→ **MATERIAL**
****************************************
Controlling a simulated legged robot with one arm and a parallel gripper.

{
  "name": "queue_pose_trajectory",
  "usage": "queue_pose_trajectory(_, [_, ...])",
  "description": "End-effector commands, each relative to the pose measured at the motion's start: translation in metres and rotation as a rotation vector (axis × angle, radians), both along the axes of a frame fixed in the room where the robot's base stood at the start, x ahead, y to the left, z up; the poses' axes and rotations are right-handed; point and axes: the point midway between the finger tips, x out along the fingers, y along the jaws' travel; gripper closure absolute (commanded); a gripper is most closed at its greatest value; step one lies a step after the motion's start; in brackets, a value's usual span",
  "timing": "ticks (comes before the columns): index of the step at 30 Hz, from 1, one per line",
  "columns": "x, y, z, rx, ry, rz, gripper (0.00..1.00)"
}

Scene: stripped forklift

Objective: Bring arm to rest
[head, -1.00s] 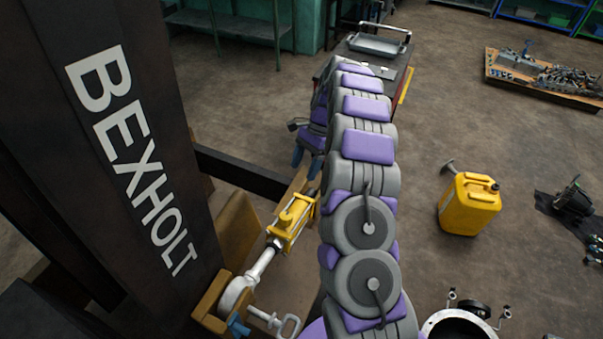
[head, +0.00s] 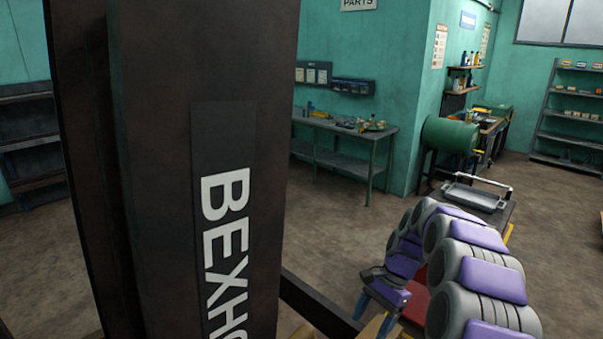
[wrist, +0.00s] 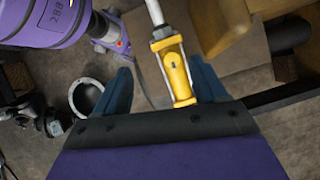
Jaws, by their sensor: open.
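My arm, grey with purple pads, arches from the lower right of the head view and bends down at its far end. My gripper (head: 377,313) hangs there beside the forklift mast (head: 195,200), with its blue fingers pointing down. In the wrist view my gripper (wrist: 164,82) is open, its two blue fingers spread apart. A yellow cylinder (wrist: 178,75) with a metal rod shows between the fingers in that view. I cannot tell how far below them it lies; the fingers do not visibly grip it.
A dark beam (head: 318,303) runs from the mast toward my gripper. A cart with a metal tray (head: 474,197) stands beyond my arm. A workbench (head: 345,140) lines the back wall. A round metal ring (wrist: 87,97) lies at left in the wrist view. Open floor lies behind the mast.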

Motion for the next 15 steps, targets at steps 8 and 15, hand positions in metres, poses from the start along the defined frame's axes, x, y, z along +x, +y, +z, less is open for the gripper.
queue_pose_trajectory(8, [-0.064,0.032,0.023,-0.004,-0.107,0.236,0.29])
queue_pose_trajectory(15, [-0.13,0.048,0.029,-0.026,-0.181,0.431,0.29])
****************************************
Reproduce the data word for word, excluding its pictures.

Controlling a simulated legged robot with one arm and a parallel gripper.

{
  "name": "queue_pose_trajectory",
  "usage": "queue_pose_trajectory(_, [_, ...])",
  "description": "End-effector commands, each relative to the pose measured at the motion's start: translation in metres and rotation as a rotation vector (axis × angle, radians), both along the axes of a frame fixed in the room where the robot's base stood at the start, x ahead, y to the left, z up; the poses' axes and rotations are right-handed; point and axes: the point midway between the finger tips, x out along the fingers, y along the jaws' travel; gripper closure absolute (commanded); a gripper is most closed at its greatest value; step one lies a step after the motion's start; in brackets, a value's usual span",
  "timing": "ticks (comes before the columns): index of the step at 30 Hz, from 1, one per line",
  "columns": "x, y, z, rx, ry, rz, gripper (0.00..1.00)"
}

Scene: stripped forklift

Objective: Bring arm to rest
[head, -1.00s] 
[head, +0.00s] 
[wrist, +0.00s] 
Jaws, by their sensor: open.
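My arm, grey with purple pads, arches from the lower right of the head view and bends down at its far end. My gripper (head: 377,313) hangs there beside the forklift mast (head: 195,200), with its blue fingers pointing down. In the wrist view my gripper (wrist: 164,82) is open, its two blue fingers spread apart. A yellow cylinder (wrist: 178,75) with a metal rod shows between the fingers in that view. I cannot tell how far below them it lies; the fingers do not visibly grip it.
A dark beam (head: 318,303) runs from the mast toward my gripper. A cart with a metal tray (head: 474,197) stands beyond my arm. A workbench (head: 345,140) lines the back wall. A round metal ring (wrist: 87,97) lies at left in the wrist view. Open floor lies behind the mast.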

Motion for the next 15 steps, targets at steps 8 and 15, hand positions in metres, poses from the start along the defined frame's axes, x, y, z along +x, +y, +z, less is open for the gripper.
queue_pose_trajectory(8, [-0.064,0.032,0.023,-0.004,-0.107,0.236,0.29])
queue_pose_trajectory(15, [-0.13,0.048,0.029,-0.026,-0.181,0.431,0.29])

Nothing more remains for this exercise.